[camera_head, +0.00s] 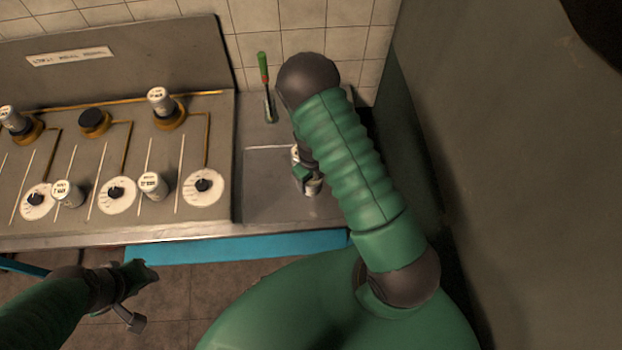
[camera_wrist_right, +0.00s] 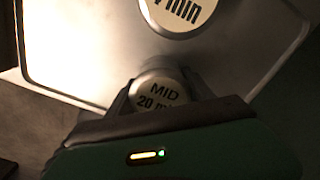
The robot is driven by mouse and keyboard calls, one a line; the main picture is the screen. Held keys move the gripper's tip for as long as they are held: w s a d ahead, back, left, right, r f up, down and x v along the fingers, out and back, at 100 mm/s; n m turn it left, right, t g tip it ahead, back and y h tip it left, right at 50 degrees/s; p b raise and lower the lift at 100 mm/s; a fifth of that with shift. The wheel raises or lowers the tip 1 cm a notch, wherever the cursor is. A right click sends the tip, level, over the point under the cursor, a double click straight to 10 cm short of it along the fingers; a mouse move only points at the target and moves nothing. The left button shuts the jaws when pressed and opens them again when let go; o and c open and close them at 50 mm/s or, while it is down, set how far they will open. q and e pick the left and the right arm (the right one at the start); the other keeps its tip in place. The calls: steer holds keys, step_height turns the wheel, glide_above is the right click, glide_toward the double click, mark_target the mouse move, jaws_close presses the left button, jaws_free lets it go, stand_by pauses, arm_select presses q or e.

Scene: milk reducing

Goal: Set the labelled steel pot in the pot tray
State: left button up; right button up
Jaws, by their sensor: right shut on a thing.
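My right gripper (camera_head: 306,178) is low over the pot tray (camera_head: 264,180), a shallow metal rectangle at the right end of the counter. In the wrist view its fingers (camera_wrist_right: 165,92) are shut on a small steel pot (camera_wrist_right: 158,90) whose white top label reads "MID 20 min". The tray's pale floor and rounded rim (camera_wrist_right: 45,75) lie beneath. I cannot tell whether the pot touches the floor. Another labelled pot (camera_wrist_right: 180,12), its label ending in "min", is just beyond the fingertips. My right arm partly hides this area. My left gripper (camera_head: 132,290) is in front of the counter; its jaw state is unclear.
The stove panel (camera_head: 120,135) left of the tray carries several labelled pots (camera_head: 152,185) and dials (camera_head: 203,187). A green-handled tool (camera_head: 264,80) stands behind the tray. A blue bar (camera_head: 230,247) runs along the front. A grey wall (camera_head: 520,150) closes the right.

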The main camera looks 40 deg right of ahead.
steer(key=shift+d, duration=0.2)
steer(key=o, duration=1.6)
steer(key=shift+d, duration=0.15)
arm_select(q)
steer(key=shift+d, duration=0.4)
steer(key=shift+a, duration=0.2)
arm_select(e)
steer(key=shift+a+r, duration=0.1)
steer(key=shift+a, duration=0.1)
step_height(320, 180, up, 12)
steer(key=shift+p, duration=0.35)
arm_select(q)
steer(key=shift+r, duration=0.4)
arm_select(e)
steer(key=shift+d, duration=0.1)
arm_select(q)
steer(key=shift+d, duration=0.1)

=-=-=-=-=

Make an exact copy of the whole listing, but don't bring over any pictures.

[camera_head, +0.00s] 
[camera_wrist_right, +0.00s] 
The robot is driven by mouse and keyboard calls, one a line; the main picture is the screen. Held keys move the gripper's tip for as long as they are held: w s a d ahead, back, left, right, r f up, down and x v along the fingers, out and back, at 100 mm/s; n m turn it left, right, t g tip it ahead, back and y h tip it left, right at 50 degrees/s; p b raise and lower the lift at 100 mm/s; a fifth of that with shift. The wheel raises or lowers the tip 1 cm a notch, wherever the cursor is. A right click sends the tip, level, over the point under the cursor, a double click straight to 10 cm short of it along the fingers; a mouse move only points at the target and moves nothing. The left button shuts the jaws when pressed and opens them again when let go; o and c open and close them at 50 mm/s or, while it is down, set how far they will open. q and e pick the left and the right arm (the right one at the start); the other keeps its tip in place. The calls: steer holds keys, step_height turns the wheel, glide_above is the right click, glide_toward the double click, mark_target the mouse move, jaws_close presses the left button, jaws_free lets it go, stand_by pauses, arm_select presses q or e.

Scene: milk reducing

Goal: Set the labelled steel pot in the pot tray
State: left button up; right button up
Jaws, by their sensor: right shut on a thing.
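My right gripper (camera_head: 306,178) is low over the pot tray (camera_head: 264,180), a shallow metal rectangle at the right end of the counter. In the wrist view its fingers (camera_wrist_right: 165,92) are shut on a small steel pot (camera_wrist_right: 158,90) whose white top label reads "MID 20 min". The tray's pale floor and rounded rim (camera_wrist_right: 45,75) lie beneath. I cannot tell whether the pot touches the floor. Another labelled pot (camera_wrist_right: 180,12), its label ending in "min", is just beyond the fingertips. My right arm partly hides this area. My left gripper (camera_head: 132,290) is in front of the counter; its jaw state is unclear.
The stove panel (camera_head: 120,135) left of the tray carries several labelled pots (camera_head: 152,185) and dials (camera_head: 203,187). A green-handled tool (camera_head: 264,80) stands behind the tray. A blue bar (camera_head: 230,247) runs along the front. A grey wall (camera_head: 520,150) closes the right.

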The main camera looks 40 deg right of ahead.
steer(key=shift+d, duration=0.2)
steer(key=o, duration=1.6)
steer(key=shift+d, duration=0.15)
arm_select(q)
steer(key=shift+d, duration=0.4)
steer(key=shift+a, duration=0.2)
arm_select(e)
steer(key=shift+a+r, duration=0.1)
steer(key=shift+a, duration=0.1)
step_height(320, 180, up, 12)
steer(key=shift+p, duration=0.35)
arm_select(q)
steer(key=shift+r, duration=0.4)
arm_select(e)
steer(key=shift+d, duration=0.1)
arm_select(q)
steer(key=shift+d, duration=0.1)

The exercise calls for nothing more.